Taipei plays role in Sino-US ties
By Paul Lin 林保華
Taipei Times  2016.12.21

Regarding the future of Sino-US relations, let us refer to two passages from The Hundred-Year Marathon: China’s Secret Strategy to Replace America as the Global Superpower by Michael Pillsbury, an American China expert: “On the right are US defense hawks, as well as trade protectionists such as [US president-elect] Donald Trump. These are the people who are to be ‘frozen out’ by the Chinese government and marginalized wherever possible,” and “It has long been known among China scholars that the people most trusted to report on China are those academics, journalists and writers who have been denied visas into the country.”

Trump and his national security team belong to this group.

The main focus of Trump’s attacks on China is on economic issues and these could end up touching on military issues. China and its supporters have created an image of Trump as a “businessman,” and Taiwan might become a bargaining chip. This is indeed precisely what China has done.
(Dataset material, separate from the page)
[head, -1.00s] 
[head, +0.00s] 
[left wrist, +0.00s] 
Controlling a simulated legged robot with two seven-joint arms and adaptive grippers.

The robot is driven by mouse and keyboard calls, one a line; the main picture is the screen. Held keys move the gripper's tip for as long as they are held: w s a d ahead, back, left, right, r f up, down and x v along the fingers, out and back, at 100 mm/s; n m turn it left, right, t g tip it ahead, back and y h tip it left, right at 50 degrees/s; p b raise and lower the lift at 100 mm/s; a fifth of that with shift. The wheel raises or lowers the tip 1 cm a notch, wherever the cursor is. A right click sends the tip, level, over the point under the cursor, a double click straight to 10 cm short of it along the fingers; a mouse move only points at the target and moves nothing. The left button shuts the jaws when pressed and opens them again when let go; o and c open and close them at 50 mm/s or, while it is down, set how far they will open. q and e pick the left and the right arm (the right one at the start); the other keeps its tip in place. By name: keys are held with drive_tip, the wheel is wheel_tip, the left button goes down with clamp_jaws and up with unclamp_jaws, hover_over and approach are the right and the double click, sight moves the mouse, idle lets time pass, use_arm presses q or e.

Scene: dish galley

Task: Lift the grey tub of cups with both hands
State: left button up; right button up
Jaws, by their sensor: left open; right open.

According to a Beijing source, before the telephone call between President Tsai Ing-wen (蔡英文) and Trump, Chinese President Xi Jinping (習近平) suggested to the US that China would be willing to trade North Korea for Taiwan, but the offer was unambiguously turned down.

The question is if Beijing will follow up on this suggestion by using economic benefits as bait. This is a possibility, but it would be difficult for Trump to accept them, as all of China’s promises have turned out to be lies — for example, the promises of dialogue: human rights dialogue, trade dialogue and military dialogue. What did the US eventually gain from them? Infringement of intellectual property rights and manipulation of exchange rates that caused the US astronomical losses.

However, Beijing also shamelessly demands that the global community recognize its status as a fully fledged market economy: A pirate disguised as a philanthropist to make it easier to loot, cheat and deceive.

If a Sino-US trade war breaks out, there would certainly be losses on both sides. However, the US economy is much stronger than China’s and the US is an irreplaceable market for China. Only by putting pressure on its economy can China be forced to carry out genuine liberalization reforms, otherwise there would be a huge turmoil.

The US is not unaware that it is being cheated, but its bureaucracy is not willing to turn hostile toward China.

However, Trump understands that taking a hard line approach is the only way to force China to fall in line.

Beijing also knows that Trump is about to put his words into action, but it is not about to give in to the rules that Trump is laying down, because China’s economy is slowing down, and Chinese and foreign funds are flowing out of the nation. Examples of this are the fabrication that the Chinese yuan will not be devalued and falsifying data to calm foreign investors and Chinese.

As China will not be able to win a trade war, it will only be able to appeal to force. However, because China’s military equipment is not equal to the US’ it will have to resort to intimidation. For example, China’s military exercises in the West Pacific and the reports in pro-Beijing media in Taiwan and Hong Kong on China’s latest armaments serve this purpose. This is China’s strategy to deter the US and delay the outbreak of war, as it tries to earn itself more time to steal US military technology to be able to catch up.

The intense coverage of China’s J-20 fifth-generation fighter jet in pro-Beijing media is yet another example serving the same purpose. At Airshow China 2016, which was held in Zhuhai in China’s Guangdong Province early last month, people were not allowed to take a close look at the aircraft, and its flight performance revealed nothing that other aircraft cannot do and failed to show off the functionality that Beijing had boasted about: The paper tiger finally revealed itself.

China’s military has been making a big fuss on Phoenix Satellite TV about the inevitability of war in the South China Sea before the Chinese Communist Party’s 19th National Congress next year.

If China wants to pick a fight, the most vulnerable time for the US would be during the White House handover; once this sensitive time has passed, China will once again turn into a paper tiger.

The future of Sino-US relations lies in Trump’s hands; Taiwan plays a necessary strategic supporting role and it must act carefully and with self-discipline.

Paul Lin is a political commentator.